Egypt: Parliamentary Poll Dates and Electoral Changes
Egypt’s parliamentary elections will now be held on November 28th, the first since President Hosni Mubarak was ousted in February. ”The Supreme Council of the Armed Forces has set November 28 as the start of the first stage of the parliamentary election, which will be held over three rounds.”
This announcement comes after amendments were made to the parliament law “that increase the share of party lists from 50 percent to two-thirds of the seats, while reducing the number of seats in both houses of parliament.” However, the remaining third can run as individuals, a system which many blamed for the spread of fraud, vote-buying, and intimidation under Mubarak’s rule.
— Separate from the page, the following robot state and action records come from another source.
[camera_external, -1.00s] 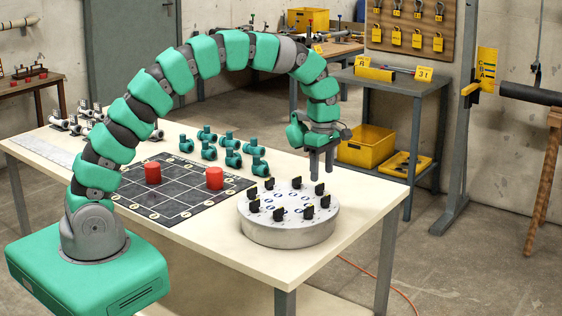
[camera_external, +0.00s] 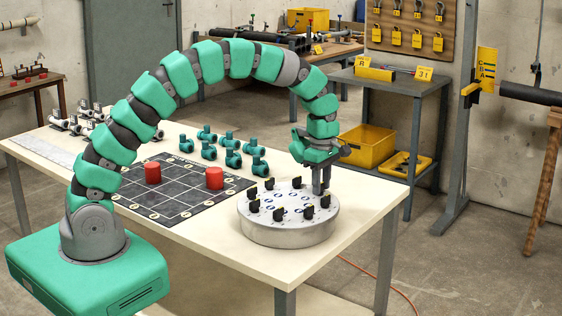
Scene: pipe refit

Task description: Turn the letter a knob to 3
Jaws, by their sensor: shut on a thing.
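A round grey metal drum (camera_external: 290,236) stands on the table and carries a ring of several black knobs around its top. My gripper (camera_external: 321,191) points down at the back right of this ring. It is shut on a knob there, which its fingers mostly hide. A neighbouring black knob (camera_external: 325,201) stands just in front of the fingers, and another black knob (camera_external: 297,183) stands to their left. The letters and numbers by the knobs are too small to read, so I cannot tell which one is letter a or where it points.
A dark gridded board (camera_external: 180,207) with two red cylinders (camera_external: 153,173) (camera_external: 214,178) lies left of the drum. Several teal pipe fittings (camera_external: 232,159) stand behind it. The table's right end (camera_external: 365,205) is clear.

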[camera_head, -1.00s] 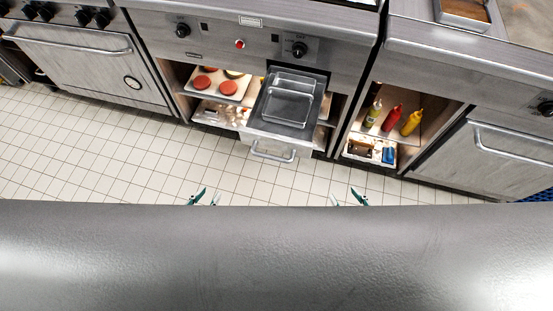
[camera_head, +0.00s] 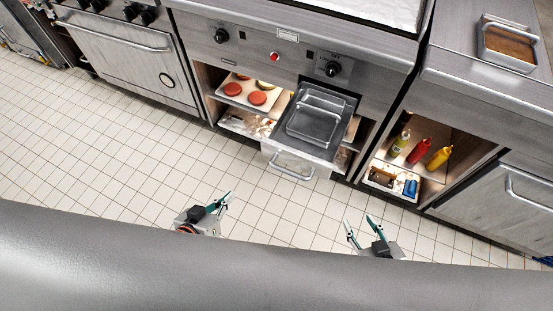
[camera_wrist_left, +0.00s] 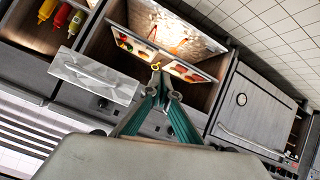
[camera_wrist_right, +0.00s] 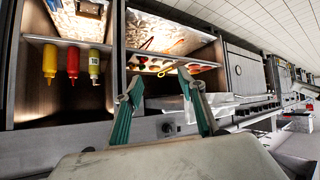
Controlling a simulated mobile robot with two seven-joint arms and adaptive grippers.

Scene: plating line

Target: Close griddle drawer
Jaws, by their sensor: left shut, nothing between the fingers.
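The griddle drawer (camera_head: 292,165) is pulled out of the griddle unit below the knobs, with its bar handle facing me. A metal pan (camera_head: 318,119) sits in it. The drawer front also shows in the left wrist view (camera_wrist_left: 92,78), left of the fingers. My left gripper (camera_head: 227,202) is shut and empty, over the floor to the front left of the drawer. Its fingertips meet in the left wrist view (camera_wrist_left: 160,74). My right gripper (camera_head: 359,231) is open and empty, over the floor to the front right of the drawer. Neither gripper touches the drawer.
Left of the drawer is an open shelf with patties on a board (camera_head: 248,92). To the right, a lit cubby holds sauce bottles (camera_head: 419,151) and a small tray (camera_head: 382,182). An oven door (camera_head: 120,60) is at the left. The tiled floor (camera_head: 130,160) before the units is clear.

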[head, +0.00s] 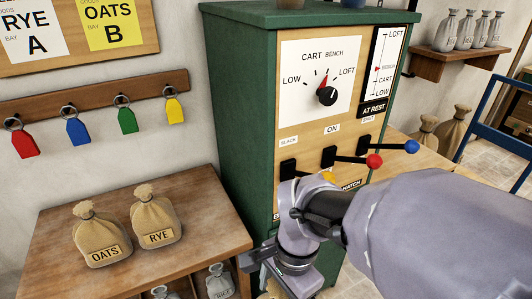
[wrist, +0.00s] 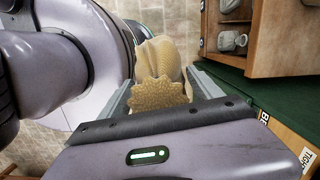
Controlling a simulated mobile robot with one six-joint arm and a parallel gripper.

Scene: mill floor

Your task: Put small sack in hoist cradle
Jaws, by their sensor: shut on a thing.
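My gripper (wrist: 160,85) is shut on a small tan sack (wrist: 163,62), with a finger on each side of it. The sack's gathered, ruffled top faces the wrist camera, and no label on it shows. In the head view my gripper (head: 272,272) is low in front of the green cabinet, right of the wooden table, and only a bit of tan shows below it. I cannot make out the hoist cradle in either view.
The green control cabinet (head: 238,125) has a dial (head: 327,96) and levers with red (head: 374,161) and blue (head: 411,146) knobs. OATS (head: 99,236) and RYE (head: 156,216) sacks stand on the wooden table (head: 205,205). A blue frame (head: 483,105) stands at right.

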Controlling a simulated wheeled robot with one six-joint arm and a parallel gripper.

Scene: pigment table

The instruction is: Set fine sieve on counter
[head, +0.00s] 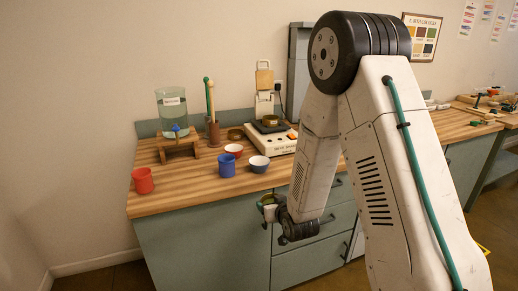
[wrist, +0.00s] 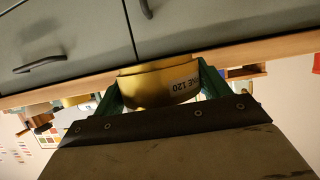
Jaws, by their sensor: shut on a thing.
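My gripper (wrist: 160,84) is shut on the fine sieve (wrist: 158,88), a round brass ring with a white label of which "NE 120" shows. Its green fingers press on both sides of the ring. In the head view my gripper (head: 268,207) is low, in front of the cabinet drawers and below the counter's front edge; the sieve is small and mostly hidden there. The wooden counter (head: 190,192) runs along the wall on green-grey cabinets.
The front-left counter is clear. Drawer handles (head: 332,217) stick out.

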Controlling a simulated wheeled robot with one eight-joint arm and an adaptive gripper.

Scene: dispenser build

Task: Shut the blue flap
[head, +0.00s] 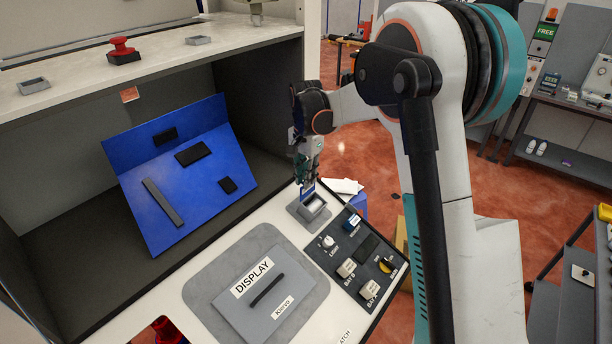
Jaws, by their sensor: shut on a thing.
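A small blue flap (308,189) stands roughly upright at the back edge of a small grey open-topped box (315,209), near the far right corner of the white counter. My gripper (306,179) points down over it and is shut on the flap's upper part. The fingers hide some of the flap, and the contact is too small to see clearly. The grey box looks open, with its light inside showing.
A dark control panel (366,252) with switches and knobs lies right of the box. A grey DISPLAY plate (264,291) with a black handle lies in front. A large blue angled board (205,177) stands in the cabinet at left. A red button (122,47) is on the upper shelf.

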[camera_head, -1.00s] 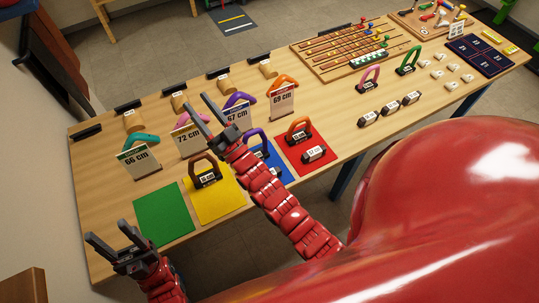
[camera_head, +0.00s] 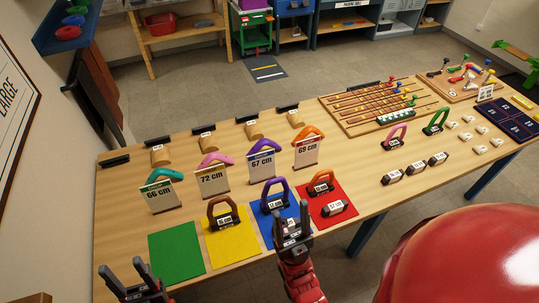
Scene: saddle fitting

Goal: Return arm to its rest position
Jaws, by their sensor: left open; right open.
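My left gripper (camera_head: 140,280) is open and empty near the front left edge of the table, below the green mat (camera_head: 176,252). My right gripper (camera_head: 289,215) is open in front of the blue mat (camera_head: 262,226), its fingers overlapping the lower part of the purple-blue saddle (camera_head: 274,185) in the picture. I cannot tell whether they touch it. A brown saddle (camera_head: 222,207) stands on the yellow mat (camera_head: 232,247). An orange-brown saddle (camera_head: 321,180) and a dark labelled block (camera_head: 340,207) are on the red mat (camera_head: 322,218). The green mat is bare.
Stands with coloured saddles and signs, such as the 66 cm sign (camera_head: 161,197) and 69 cm sign (camera_head: 306,153), line up behind the mats. Pink (camera_head: 395,134) and green (camera_head: 436,119) saddles stand to the right. A rod board (camera_head: 380,105) lies at the back. The table's front strip (camera_head: 370,205) is clear.

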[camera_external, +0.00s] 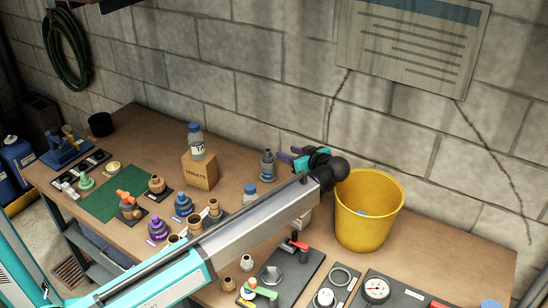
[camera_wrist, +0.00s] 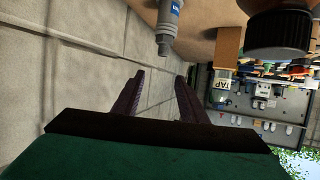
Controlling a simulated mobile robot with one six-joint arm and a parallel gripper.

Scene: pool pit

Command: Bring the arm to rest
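My arm reaches from the lower left across the bench in the outside view. My gripper (camera_external: 290,156) is at its far end, near the block wall and left of the yellow bucket (camera_external: 368,215). It points left and stays above the bench top. In the wrist view, the two dark fingers of my gripper (camera_wrist: 159,88) stand apart with nothing between them. A grey bottle (camera_external: 267,165) stands just left of and below the gripper. A grey bottle's nozzle also shows in the wrist view (camera_wrist: 165,42).
A cardboard box (camera_external: 200,171) with a bottle (camera_external: 196,142) on top stands further left on the bench (camera_external: 150,120). A green mat (camera_external: 105,200) and several small fittings lie nearer. A gauge (camera_external: 376,290) lies at the front right. The block wall (camera_external: 240,60) is close behind.

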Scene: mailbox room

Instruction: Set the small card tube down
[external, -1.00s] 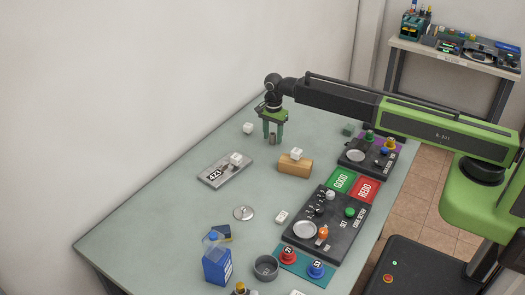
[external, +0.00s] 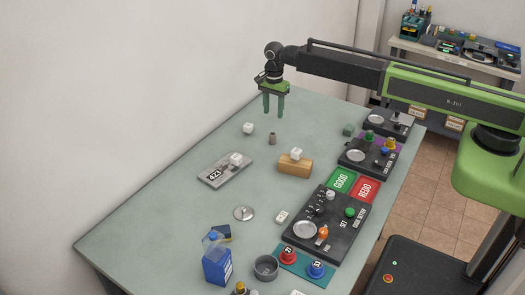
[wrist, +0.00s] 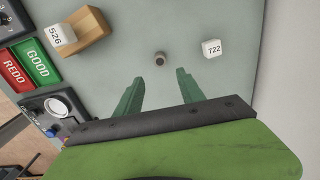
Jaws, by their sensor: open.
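The small card tube (external: 272,139) is a short grey-brown cylinder standing upright on the table. It also shows in the wrist view (wrist: 159,59), beyond and between my fingertips. My gripper (external: 273,115) is open and empty, raised above the tube and apart from it. In the wrist view both green fingers of my gripper (wrist: 158,75) are spread with nothing between them.
A white cube (external: 248,128) marked 722 sits left of the tube. A wooden block (external: 295,169) with a white cube on it stands nearer the camera. A grey 421 plate (external: 216,178) lies to the left. Control panels (external: 330,225) line the right edge.

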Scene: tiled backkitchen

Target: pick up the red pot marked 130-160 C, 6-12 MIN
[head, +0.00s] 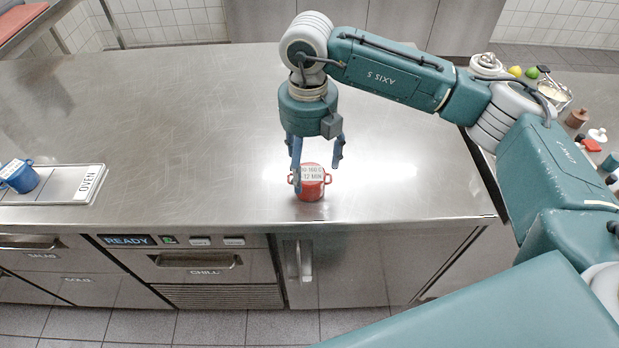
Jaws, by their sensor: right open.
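The red pot (311,191) stands upright on the steel counter near its front edge. It has small side handles and a white label on top; I can read part of it, "160 C" and "12 MIN". My right gripper (318,172) points down at the pot with its blue fingers spread. One finger passes in front of the pot's left part, and the other is at its upper right. The fingers are open, and I cannot tell whether they touch the pot. My left gripper is not in view.
A blue pot (19,176) sits at the left on a tray marked OVEN (88,186). The steel counter (190,130) is clear around the red pot. A bowl (554,93), a lemon (515,71), a lime (532,73) and bottles stand at the far right.

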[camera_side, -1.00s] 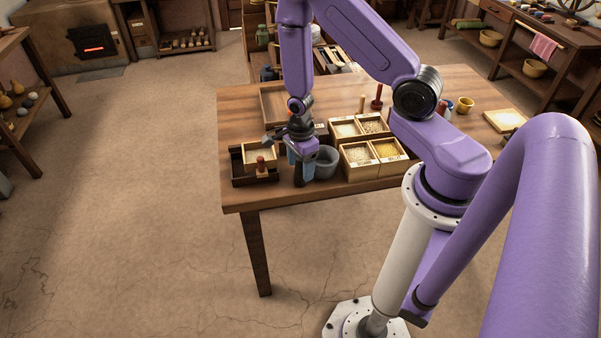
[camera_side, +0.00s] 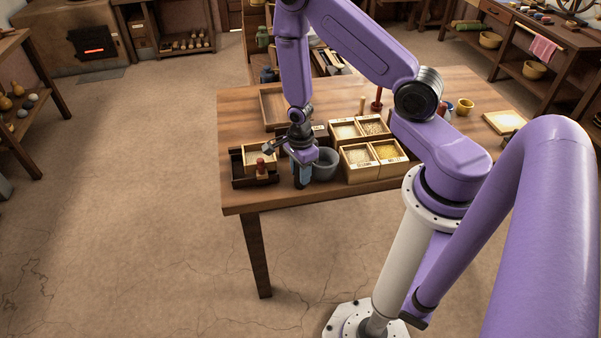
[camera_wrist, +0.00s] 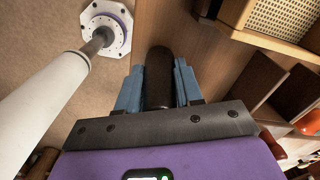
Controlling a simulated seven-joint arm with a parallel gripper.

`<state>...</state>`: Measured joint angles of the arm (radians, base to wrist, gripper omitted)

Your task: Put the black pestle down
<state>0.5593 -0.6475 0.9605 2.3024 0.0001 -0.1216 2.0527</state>
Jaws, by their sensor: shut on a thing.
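My gripper (camera_side: 302,176) is low over the front left of the wooden table (camera_side: 320,202), just left of a grey mortar (camera_side: 326,163). In the wrist view, the blue fingers of my gripper (camera_wrist: 158,88) are shut on the black pestle (camera_wrist: 158,72), which stands lengthwise between them. In the side view the pestle is mostly hidden by the fingers. I cannot tell whether its lower end touches the tabletop.
A dark divided tray (camera_side: 237,180) with a red-topped thing (camera_side: 261,166) is close on the left. Boxes of grain (camera_side: 361,172) stand right of the mortar. The table's front edge is near, with a bare strip along it.

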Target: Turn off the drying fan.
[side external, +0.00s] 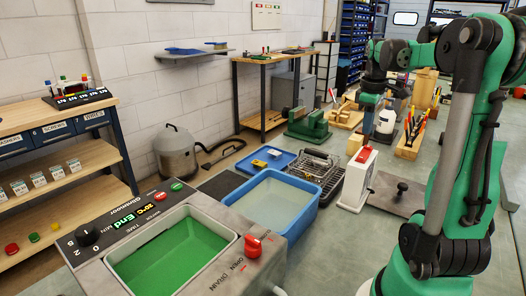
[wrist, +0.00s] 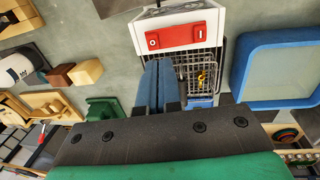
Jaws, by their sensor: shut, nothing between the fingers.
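The drying fan is a white box (side external: 357,180) standing on the floor-grey bench, with a red rocker switch (side external: 365,154) on top. In the wrist view the fan's white housing (wrist: 178,15) is at the top, and the rocker (wrist: 174,38) carries an O mark at its left end and an I mark at its right. I cannot tell which end is pressed down. My gripper (wrist: 158,65) has its blue fingers together and empty, appearing just below the rocker in the wrist view. In the side view my gripper (side external: 369,112) hangs above the fan, apart from it.
A wire basket (side external: 311,164) and a blue tub (side external: 315,199) stand left of the fan. The ultrasonic cleaner (side external: 101,268) is in front. A green vise (side external: 307,127) and a wooden tool block (side external: 410,145) are behind. A dark plate with a knob (side external: 401,195) lies to the right.

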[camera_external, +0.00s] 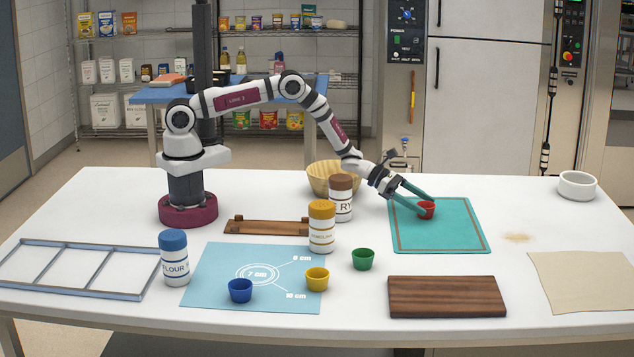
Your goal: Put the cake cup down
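A small red cake cup (427,210) is at the upper part of the teal mat (450,238) on the table. My gripper (424,202) reaches down from the upper left, with its two teal fingers on either side of the red cup. The fingers appear closed on the cup. The cup looks upright, and I cannot tell whether its base touches the mat. Three other cups stand on the table: a blue one (240,290) and a yellow one (317,279) on the blue printed mat (210,268), and a green one (363,259) to their right.
A wooden board (446,297) lies in front of the teal mat. A white bowl (577,186) and beige cloth (585,281) are at right.

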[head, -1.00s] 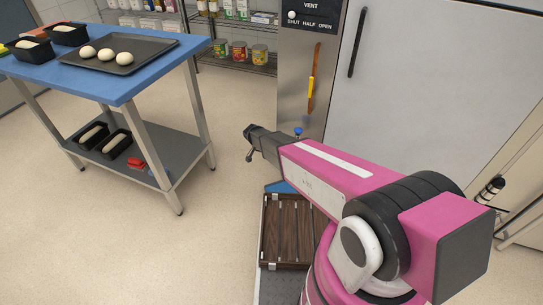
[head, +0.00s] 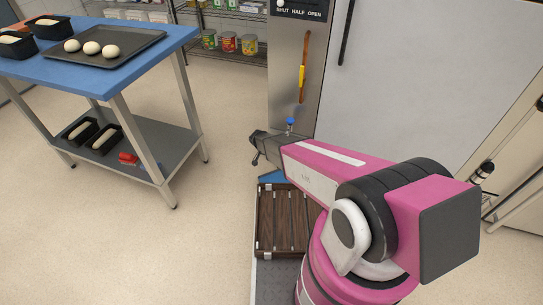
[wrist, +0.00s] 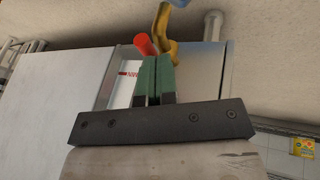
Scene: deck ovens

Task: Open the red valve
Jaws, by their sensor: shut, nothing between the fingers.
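In the wrist view, a red part (wrist: 145,44), which looks like the red valve's handle, shows just beyond my fingertips beside a bent brass-yellow pipe (wrist: 167,50). A blue part, mostly cut off, tops that pipe. My gripper (wrist: 156,62) has two green fingers, shut together and empty. The red part partly shows behind their tips; I cannot tell whether they touch. In the head view my gripper (head: 256,146) is in front of the steel panel, low and left of a blue knob (head: 290,122). The red valve cannot be made out there.
A steel panel (head: 285,90) with an orange-yellow lever (head: 303,63) stands next to a large grey door (head: 410,80). A blue-topped table (head: 110,80) with a dough tray (head: 130,57) is at left. A wooden slatted piece (head: 285,220) lies below my arm. Floor between is clear.

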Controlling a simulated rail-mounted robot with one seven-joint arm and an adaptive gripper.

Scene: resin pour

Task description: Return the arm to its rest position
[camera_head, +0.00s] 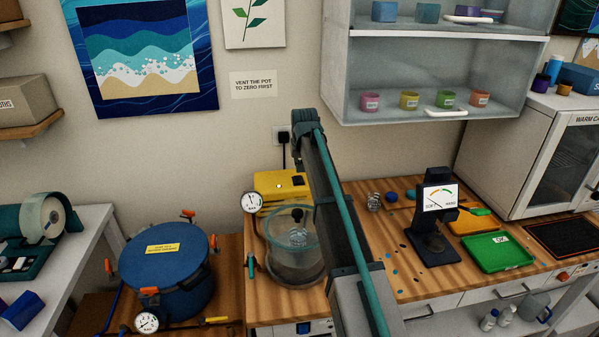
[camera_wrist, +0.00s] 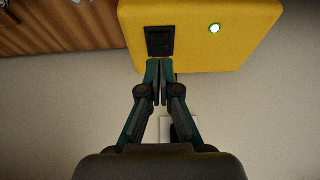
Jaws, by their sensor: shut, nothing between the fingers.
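My gripper (camera_wrist: 160,66) shows in the wrist view with its two dark teal fingers brought together and nothing between them. In that view the fingertips overlap the edge of a yellow box (camera_wrist: 240,45), just below its black switch (camera_wrist: 160,41); I cannot tell whether they touch. A small green light glows on the box. In the head view my arm rises through the middle of the picture, and I cannot make out the gripper there. The yellow box (camera_head: 272,188) stands against the wall, left of the arm.
A clear chamber (camera_head: 285,262) with a cup inside and a gauge (camera_head: 251,202) stand near the yellow box. A blue pressure pot (camera_head: 165,282) is at left. A shelf cabinet (camera_head: 350,85) hangs above.

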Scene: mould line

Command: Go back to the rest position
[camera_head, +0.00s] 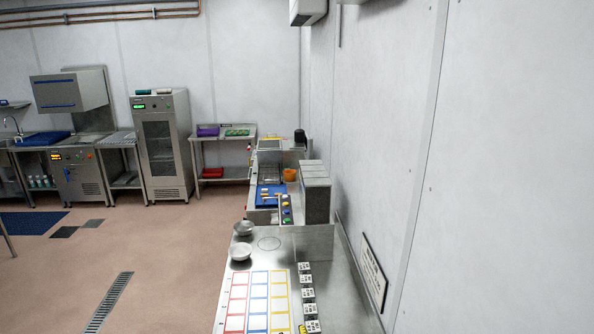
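My gripper and arm are not in view in the head view. A steel bench (318,246) runs along the right wall, with red, blue and yellow framed cards (259,293) lying on it at the front. Several small white blocks with dark markings (306,280) stand in a row to the right of the cards. Two round metal bowls (240,251) sit at the bench's left edge, one behind the other. Nothing shows whether my gripper holds anything.
Further back stand a grey box unit (316,192), a blue tray (268,194) and an orange container (290,175). A tall steel cabinet (162,150) and side tables line the far wall. The right wall (385,130) is close to the bench. The floor (150,240) at left is mostly clear.

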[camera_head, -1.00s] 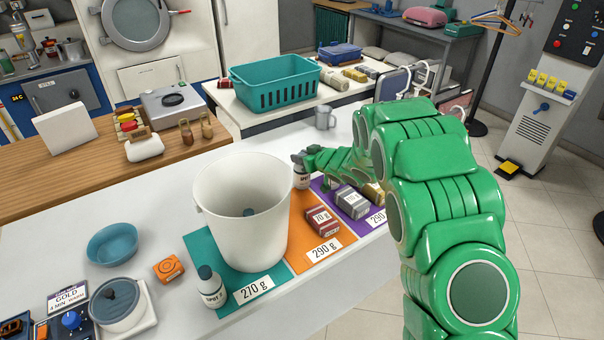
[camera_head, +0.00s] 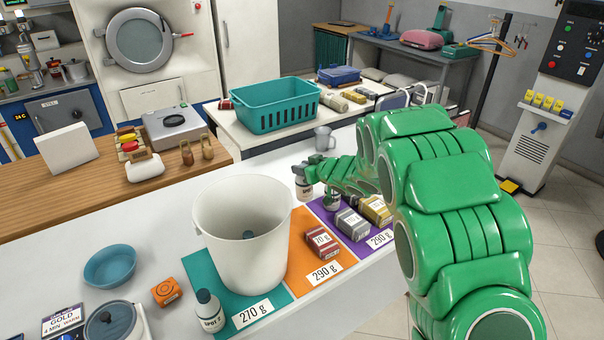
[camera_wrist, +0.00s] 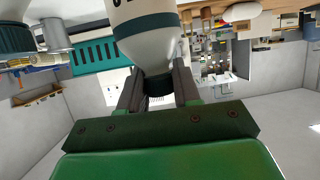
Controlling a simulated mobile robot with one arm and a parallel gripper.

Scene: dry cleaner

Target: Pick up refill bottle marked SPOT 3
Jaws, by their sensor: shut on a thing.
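My gripper (camera_head: 313,167) is shut on a white refill bottle (camera_head: 303,188) behind and right of the white bucket. In the wrist view my gripper (camera_wrist: 158,90) grips the dark neck or cap of this bottle (camera_wrist: 148,32), which has a dark green band. Its label is mostly cut off there and its number is too small to read in the head view. A second bottle (camera_head: 332,201) with a dark green cap stands close by at the purple mat. A third bottle (camera_head: 209,312), marked SPOT with an unclear number, stands on the teal mat in front.
The white bucket (camera_head: 241,225) stands on the counter near the teal mat. Red (camera_head: 321,242), grey (camera_head: 352,224) and gold (camera_head: 376,210) packs lie on the orange and purple mats. A grey mug (camera_head: 324,139) stands behind the held bottle. A teal basket (camera_head: 273,105) is farther back.
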Eric Trager of the Washington Institute for Near East Policy writes that the new election laws are “the largest setback for the country’s democratic prospects,” as they will ultimately empower the Muslim Brotherhood and the NDP.
Over two dozen political parties have rejected the new amendments, saying it allows the NDP and other large parties to dominate the elections. ”The amendments still don’t meet the demands of political forces, and cast doubt over the ability of SCAF to achieve these demands,” stated spokesman of Al-Wasat Party Tarek El-Malt. However, the Islamist forces in Egypt have welcomed the new amendments, but want to abolish individual candidacy.
Demonstrations are planned for next Friday, as many Egyptians are calling for a “million man march” protesting the SCAF’s emergency law. Political activists are “launching a campaign to strip the SCAF of its legitimacy” for extending the emergency law and obstructing the democratic process.
David Schenker of the Washington Institute for Near East Policy, argued that the Army ultimately wants to return to their barracks, and that the Army is in a weary position as “it cannot routinely afford to take harsh action in policing Egypt’s streets — or in clearing Tahrir Square — because it risks alienating the Egyptian public, on whose goodwill its rule depends.” He also noted on the little influence the U.S. has had on the transition, as the SCAF does not want to follow orders from Washington as it would threaten its standing with the public.